> **Problem to work on**:
Extract the lines of the material below, beginning with the first and ending with the line that holds "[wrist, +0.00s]". Skip every picture.

++++ Raw data

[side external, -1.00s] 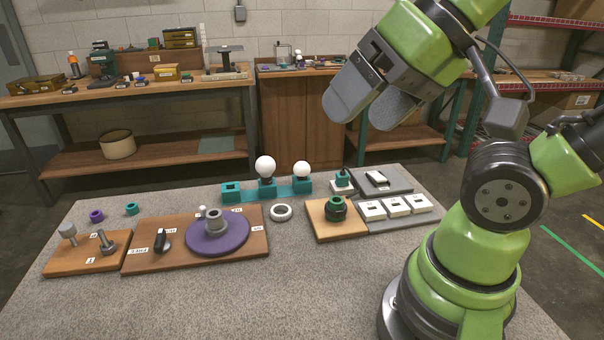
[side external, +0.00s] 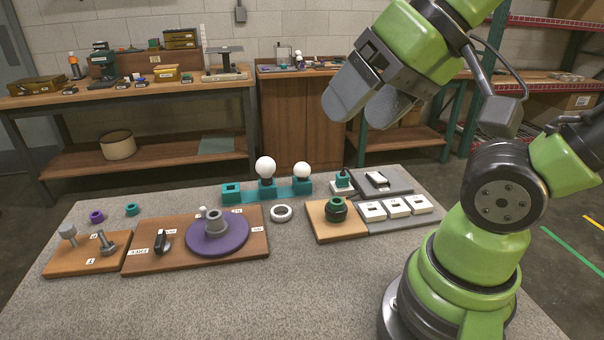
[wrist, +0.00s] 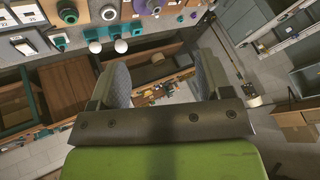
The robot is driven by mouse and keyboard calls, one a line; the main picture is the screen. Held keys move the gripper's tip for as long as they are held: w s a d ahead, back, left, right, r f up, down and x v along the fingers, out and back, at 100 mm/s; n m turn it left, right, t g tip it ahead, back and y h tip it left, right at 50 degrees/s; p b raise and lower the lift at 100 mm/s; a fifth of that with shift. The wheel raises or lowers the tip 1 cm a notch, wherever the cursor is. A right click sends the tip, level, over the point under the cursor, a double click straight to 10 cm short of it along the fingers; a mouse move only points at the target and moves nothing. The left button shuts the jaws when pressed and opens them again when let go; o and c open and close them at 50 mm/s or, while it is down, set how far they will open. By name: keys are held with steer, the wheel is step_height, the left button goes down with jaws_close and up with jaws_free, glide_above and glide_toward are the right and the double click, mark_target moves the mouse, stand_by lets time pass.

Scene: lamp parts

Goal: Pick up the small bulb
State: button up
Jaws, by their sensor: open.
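The small bulb (side external: 302,170) is a white globe standing upright in the right-hand block of a teal holder (side external: 283,191) at the back of the table. A larger white bulb (side external: 265,167) stands in the same holder to its left. My gripper (side external: 352,115) is open and empty, high above the table, up and to the right of the small bulb and well apart from it. In the wrist view my two grey fingers (wrist: 162,85) are spread with a gap between them. Two white bulbs show there at the upper left, the right one (wrist: 120,46) and the left one (wrist: 94,47).
A white ring (side external: 281,213) lies in front of the holder. To the right are a wooden tile with a dark green part (side external: 336,209) and white switch blocks (side external: 397,207). A purple disc (side external: 217,238) sits on a brown board at left. The front of the table (side external: 250,300) is clear.

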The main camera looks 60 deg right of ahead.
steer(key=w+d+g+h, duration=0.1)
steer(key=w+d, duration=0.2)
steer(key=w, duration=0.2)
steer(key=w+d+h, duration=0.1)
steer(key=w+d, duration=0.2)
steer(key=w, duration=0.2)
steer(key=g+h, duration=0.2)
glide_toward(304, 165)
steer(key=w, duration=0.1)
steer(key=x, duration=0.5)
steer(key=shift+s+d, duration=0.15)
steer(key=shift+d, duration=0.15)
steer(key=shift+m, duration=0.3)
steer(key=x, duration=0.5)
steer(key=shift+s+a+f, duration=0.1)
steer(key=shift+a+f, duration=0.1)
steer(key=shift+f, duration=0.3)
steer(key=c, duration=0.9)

++++++++

> **Response**:
[side external, -1.00s] 
[side external, +0.00s] 
[wrist, +0.00s] 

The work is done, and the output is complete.